固定概念に縛られたままだと、新規事業の企画や業務改善、新しいマーケティング戦略など、付加価値の高い仕事をするときに何もできなくなってしまいます。
市場価値の高い人は、このラテラルシンキングを得意とし、複数の選択肢を検討し、常識にとらわれず柔軟な発想ができるのです。
つまり、ラテラルシンキングはこれからの時代において必須の思考法であり、仕事の成果や人生の質を大きく左右します。
3. ラテラルシンキングに必要な3つの力
ラテラルシンキングを身につけるためには、以下の3つの能力が欠かせません。
- 疑う力
- 抽象化する力
- セレンディピティ(偶然を活かす力)
3-1. 疑う力:固定概念を打ち破る
疑う力とは、「まるで〇〇であるべき」「〇〇になるはず」という固定概念を疑う力です。
常識や先入観、思い込みがこれに当たります。
自由な発想をするためには、目の前の情報に対して常に「なぜ?」「本当?」「今はどうか?」と問いかける習慣が必要です。
特に「今はね」という言葉は重要です。
世の中の常識は時間とともに変わります。
10年前は不可能だったことが、今では簡単にできることもあります。
できない理由を決めつけるのではなく、「今はそうだけど、将来はどうか?」という視点を持つことが大切です。
3-2. 抽象化する力:物事の本質を見る
抽象化とは、物事の本質や目的に注目することです。
例えば鉛筆の本質は「文字や絵を描くこと」です。
この本質に注目すると、ボールペンやサインペン、シャーペンなど、鉛筆の代わりになる道具が次々と見つかります。
抽象化には3つのステップがあります。
- 対象の特定:問題や対象を明確にする
- 抽象化:本質に注目し、一般化する
- 具体化:抽象化した本質から具体的な解決策やアイデアを考える
例えば自動車王ヘンリー・フォードは、19世紀末に「速く移動するもの」という本質に注目し、馬車を対象にしました。
そしてその抽象化から自動車を具体化し、流れ作業での大量生産を実現して自動車を庶民に普及させました。
3-3. セレンディピティ:偶然の発見を活かす力
セレンディピティとは、何かを探しているときに、予期せぬ価値あるものを偶然発見する能力です。
偶然をただの偶然として無視せず、何かに関連づけて考える力とも言えます。
著名な例として、大陸移動説を唱えたアルフレッド・ウェゲナーがあります。
1912年当時は全く受け入れられなかったこの説は、アフリカ西岸と南米東岸の地形がぴったり合うことに気づいた偶然の発見から生まれました。
ウェゲナーはこの偶然を無視せず、そこから大陸が移動した可能性を考え抜きました。
これが彼の優れたセレンディピティの力です。
セレンディピティを磨くためには、「驚く力」が重要です。
何を見ても聞いても「知っている」と思い込んでしまうと感性が鈍り、発想も貧弱になります。
無理やりでもいいので、当たり前のことに驚き、感動する習慣をつけましょう。
脳はそれを本物の感動と認識し、自然と感受性が高まっていきます。
まとめ:ラテラルシンキングを身につけて付加価値の高い人になろう
- ラテラルシンキングとは、常識や前提にとらわれず自由に発想し、結果を重視する思考法である。
- なぜ必要かというと、固定概念に縛られたロジカルシンキングだけでは発想が貧しくなり、新しい価値を生み出せないから。
- ラテラルシンキングに必要な3つの力は「疑う力」「抽象化する力」「セレンディピティ」である。
このラテラルシンキングができる人は、仕事ができて市場価値の高い人と言えます。
ぜひ一度、この考え方を身につけてみてください。
きっとあなたの人生や仕事の成果に大きな違いをもたらすはずです。
最後に、私自身の経験も少しシェアします。

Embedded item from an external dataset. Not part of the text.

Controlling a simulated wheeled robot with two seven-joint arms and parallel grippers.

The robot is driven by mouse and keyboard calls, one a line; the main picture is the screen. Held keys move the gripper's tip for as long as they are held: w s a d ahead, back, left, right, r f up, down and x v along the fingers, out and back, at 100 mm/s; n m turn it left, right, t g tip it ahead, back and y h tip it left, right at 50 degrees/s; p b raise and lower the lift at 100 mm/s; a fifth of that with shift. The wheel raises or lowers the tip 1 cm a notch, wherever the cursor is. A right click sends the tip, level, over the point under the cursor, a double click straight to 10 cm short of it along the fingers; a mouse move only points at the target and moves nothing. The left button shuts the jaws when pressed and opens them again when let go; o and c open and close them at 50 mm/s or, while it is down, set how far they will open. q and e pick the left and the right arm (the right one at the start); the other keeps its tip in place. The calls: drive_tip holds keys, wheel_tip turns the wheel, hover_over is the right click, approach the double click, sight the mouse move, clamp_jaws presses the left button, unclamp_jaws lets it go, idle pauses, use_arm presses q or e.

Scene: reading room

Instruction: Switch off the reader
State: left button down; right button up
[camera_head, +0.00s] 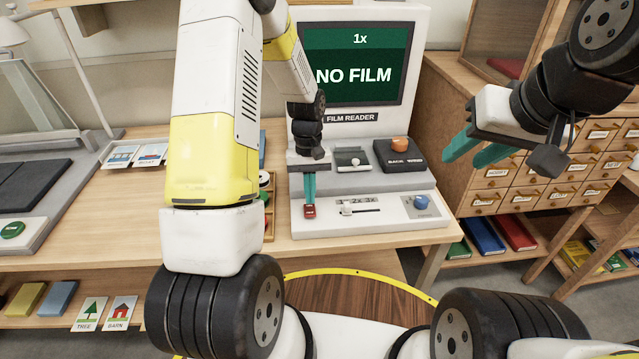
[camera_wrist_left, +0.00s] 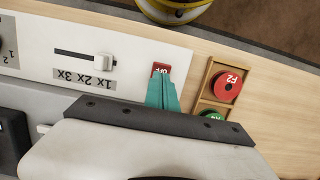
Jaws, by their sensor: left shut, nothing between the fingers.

以前はブログや動画のシナリオを作成するとき、本を読んでメモを取り、4000文字程度の文章を書くのに6時間ほどかかっていました。
しかしラテラルシンキングを活用し、音声入力でスマホに話すだけで自動的に文字起こしされる方法に変えたところ、作業時間が大幅に短縮され、1ヶ月で約16時間の自由時間が生まれました。
これは「文字を自分で打たなければならない」という固定概念を疑った結果です。
あなたの日常でも、こうしたラテラルシンキングの活用で大きな効果が期待できます。ぜひ試してみてください。